#### [Instructions to follow]
How does the data below read from its first line through the line containing "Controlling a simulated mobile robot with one"? Print those lines exactly.

#### [Data rows]

▬▬▬▬▬▬

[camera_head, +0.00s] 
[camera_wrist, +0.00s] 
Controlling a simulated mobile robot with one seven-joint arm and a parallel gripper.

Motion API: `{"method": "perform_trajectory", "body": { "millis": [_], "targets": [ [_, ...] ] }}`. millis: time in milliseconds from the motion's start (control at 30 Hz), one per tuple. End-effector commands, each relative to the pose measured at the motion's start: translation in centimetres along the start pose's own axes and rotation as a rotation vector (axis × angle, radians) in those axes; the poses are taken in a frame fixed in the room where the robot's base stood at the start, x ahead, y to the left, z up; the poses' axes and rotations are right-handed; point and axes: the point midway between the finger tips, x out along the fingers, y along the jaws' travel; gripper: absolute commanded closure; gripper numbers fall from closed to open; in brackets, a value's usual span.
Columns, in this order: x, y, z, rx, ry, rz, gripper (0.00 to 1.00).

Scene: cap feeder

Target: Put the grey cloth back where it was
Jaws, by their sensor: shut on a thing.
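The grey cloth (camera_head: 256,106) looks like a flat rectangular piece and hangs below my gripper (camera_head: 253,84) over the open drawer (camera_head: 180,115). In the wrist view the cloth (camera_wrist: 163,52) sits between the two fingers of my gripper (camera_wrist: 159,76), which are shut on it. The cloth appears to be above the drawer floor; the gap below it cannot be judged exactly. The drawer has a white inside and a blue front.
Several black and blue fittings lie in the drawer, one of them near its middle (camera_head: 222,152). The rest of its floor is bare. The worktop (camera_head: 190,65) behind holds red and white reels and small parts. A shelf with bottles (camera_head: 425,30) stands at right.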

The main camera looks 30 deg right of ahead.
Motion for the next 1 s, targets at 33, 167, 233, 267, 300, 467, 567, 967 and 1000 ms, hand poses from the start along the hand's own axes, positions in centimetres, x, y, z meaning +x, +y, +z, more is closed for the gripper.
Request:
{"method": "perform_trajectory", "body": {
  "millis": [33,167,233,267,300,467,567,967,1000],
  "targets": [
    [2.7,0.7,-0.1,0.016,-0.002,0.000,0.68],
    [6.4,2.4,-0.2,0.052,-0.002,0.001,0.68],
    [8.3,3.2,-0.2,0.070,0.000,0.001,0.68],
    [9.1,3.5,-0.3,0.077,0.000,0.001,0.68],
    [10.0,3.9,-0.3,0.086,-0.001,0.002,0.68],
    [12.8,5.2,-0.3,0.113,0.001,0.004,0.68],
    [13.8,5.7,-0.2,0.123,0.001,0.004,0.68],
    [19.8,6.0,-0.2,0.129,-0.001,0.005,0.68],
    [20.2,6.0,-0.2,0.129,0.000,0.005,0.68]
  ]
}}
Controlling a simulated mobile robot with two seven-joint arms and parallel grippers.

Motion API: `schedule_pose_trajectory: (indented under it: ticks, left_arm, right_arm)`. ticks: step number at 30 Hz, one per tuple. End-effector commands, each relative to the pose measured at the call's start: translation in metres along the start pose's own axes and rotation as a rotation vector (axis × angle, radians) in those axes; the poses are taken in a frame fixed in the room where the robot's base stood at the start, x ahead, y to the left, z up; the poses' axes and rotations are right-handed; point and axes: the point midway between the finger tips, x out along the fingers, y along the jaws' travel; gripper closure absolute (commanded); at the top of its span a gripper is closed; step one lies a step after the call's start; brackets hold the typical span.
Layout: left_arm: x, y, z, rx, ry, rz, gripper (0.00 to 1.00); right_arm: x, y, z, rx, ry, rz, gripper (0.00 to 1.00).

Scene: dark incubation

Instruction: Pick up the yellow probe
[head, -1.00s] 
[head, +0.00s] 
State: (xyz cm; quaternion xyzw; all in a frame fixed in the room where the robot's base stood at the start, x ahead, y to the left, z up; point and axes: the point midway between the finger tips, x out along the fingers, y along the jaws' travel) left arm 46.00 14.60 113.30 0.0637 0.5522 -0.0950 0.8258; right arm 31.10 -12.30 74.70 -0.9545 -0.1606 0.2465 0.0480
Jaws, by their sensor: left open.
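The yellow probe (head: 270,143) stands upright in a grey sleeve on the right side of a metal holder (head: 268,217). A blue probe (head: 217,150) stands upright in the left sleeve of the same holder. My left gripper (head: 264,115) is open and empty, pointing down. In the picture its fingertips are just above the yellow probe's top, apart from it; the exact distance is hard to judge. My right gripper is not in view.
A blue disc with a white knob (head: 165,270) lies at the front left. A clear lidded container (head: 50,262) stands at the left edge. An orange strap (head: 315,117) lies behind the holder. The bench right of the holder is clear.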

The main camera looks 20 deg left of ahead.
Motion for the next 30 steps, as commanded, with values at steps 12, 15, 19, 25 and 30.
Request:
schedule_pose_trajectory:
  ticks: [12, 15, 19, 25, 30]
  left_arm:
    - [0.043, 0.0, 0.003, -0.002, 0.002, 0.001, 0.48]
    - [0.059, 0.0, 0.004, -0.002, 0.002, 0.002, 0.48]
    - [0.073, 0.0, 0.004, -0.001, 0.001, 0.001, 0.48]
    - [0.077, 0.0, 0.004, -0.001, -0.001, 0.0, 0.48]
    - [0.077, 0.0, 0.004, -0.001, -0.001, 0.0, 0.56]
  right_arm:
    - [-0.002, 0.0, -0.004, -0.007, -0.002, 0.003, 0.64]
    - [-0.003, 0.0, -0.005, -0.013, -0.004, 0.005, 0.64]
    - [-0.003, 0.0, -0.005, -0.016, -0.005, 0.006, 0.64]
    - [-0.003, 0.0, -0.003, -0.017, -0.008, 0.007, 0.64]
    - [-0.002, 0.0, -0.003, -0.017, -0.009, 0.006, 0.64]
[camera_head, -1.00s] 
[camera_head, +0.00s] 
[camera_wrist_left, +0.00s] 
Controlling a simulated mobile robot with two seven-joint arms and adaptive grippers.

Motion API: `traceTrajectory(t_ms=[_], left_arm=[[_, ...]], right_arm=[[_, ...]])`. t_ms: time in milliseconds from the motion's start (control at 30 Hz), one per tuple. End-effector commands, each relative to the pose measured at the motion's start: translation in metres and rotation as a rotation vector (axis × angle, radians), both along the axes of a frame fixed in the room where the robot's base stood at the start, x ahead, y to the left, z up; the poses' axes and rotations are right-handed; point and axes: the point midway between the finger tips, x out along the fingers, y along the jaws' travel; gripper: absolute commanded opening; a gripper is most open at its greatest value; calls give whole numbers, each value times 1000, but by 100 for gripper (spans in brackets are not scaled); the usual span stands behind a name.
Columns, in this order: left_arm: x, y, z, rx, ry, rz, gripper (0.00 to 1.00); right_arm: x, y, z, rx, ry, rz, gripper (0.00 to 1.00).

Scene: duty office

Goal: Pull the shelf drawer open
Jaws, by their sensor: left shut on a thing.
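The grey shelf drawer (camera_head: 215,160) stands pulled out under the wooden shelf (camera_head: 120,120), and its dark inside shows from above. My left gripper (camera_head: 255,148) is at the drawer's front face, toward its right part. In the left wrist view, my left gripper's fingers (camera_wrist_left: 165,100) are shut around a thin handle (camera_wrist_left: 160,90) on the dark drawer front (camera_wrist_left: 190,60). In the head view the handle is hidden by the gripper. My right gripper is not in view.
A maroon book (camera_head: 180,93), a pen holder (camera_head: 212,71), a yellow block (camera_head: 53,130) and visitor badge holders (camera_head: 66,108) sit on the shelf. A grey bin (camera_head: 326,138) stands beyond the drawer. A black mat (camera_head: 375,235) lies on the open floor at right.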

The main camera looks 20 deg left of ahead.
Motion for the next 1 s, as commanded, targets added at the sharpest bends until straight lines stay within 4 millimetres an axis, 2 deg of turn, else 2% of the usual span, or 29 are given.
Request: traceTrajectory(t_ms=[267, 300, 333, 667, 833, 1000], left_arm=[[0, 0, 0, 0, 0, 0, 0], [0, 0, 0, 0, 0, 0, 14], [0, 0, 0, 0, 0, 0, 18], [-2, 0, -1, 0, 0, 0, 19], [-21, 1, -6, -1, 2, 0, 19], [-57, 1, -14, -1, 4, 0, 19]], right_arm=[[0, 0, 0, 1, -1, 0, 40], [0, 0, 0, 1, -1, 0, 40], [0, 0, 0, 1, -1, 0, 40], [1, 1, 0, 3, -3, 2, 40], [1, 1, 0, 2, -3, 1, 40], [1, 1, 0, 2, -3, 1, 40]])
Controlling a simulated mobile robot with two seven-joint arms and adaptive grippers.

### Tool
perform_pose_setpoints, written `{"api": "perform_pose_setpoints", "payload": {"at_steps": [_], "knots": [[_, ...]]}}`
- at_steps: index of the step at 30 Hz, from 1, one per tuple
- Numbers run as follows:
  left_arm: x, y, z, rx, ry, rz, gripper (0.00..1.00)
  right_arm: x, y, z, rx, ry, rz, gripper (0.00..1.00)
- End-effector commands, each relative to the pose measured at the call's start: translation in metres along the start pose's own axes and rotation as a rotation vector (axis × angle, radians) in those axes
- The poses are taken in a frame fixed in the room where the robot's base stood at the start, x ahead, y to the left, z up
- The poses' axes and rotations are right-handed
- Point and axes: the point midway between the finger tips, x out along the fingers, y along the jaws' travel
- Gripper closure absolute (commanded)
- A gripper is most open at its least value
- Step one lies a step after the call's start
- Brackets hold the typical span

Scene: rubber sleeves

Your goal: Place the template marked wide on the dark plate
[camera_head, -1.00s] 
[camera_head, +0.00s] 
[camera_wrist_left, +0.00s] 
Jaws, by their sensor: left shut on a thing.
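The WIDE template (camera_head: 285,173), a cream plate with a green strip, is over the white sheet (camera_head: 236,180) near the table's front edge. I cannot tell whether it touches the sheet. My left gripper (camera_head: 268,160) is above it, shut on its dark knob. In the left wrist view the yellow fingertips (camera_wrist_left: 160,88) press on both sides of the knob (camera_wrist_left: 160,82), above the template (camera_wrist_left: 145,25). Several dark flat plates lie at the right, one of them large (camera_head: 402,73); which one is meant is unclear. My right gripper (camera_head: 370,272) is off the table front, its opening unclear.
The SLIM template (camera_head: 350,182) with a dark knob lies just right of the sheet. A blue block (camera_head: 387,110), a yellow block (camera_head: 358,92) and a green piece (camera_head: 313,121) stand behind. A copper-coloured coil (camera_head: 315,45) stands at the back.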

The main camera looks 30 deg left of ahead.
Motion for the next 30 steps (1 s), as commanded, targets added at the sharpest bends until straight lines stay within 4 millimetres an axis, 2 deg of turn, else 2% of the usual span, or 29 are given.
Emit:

▬▬▬▬▬▬

#### [Solution to this exercise]
[camera_head, +0.00s] 
[camera_wrist, +0.00s] 
Controlling a simulated mobile robot with one seven-joint arm and a parallel gripper.

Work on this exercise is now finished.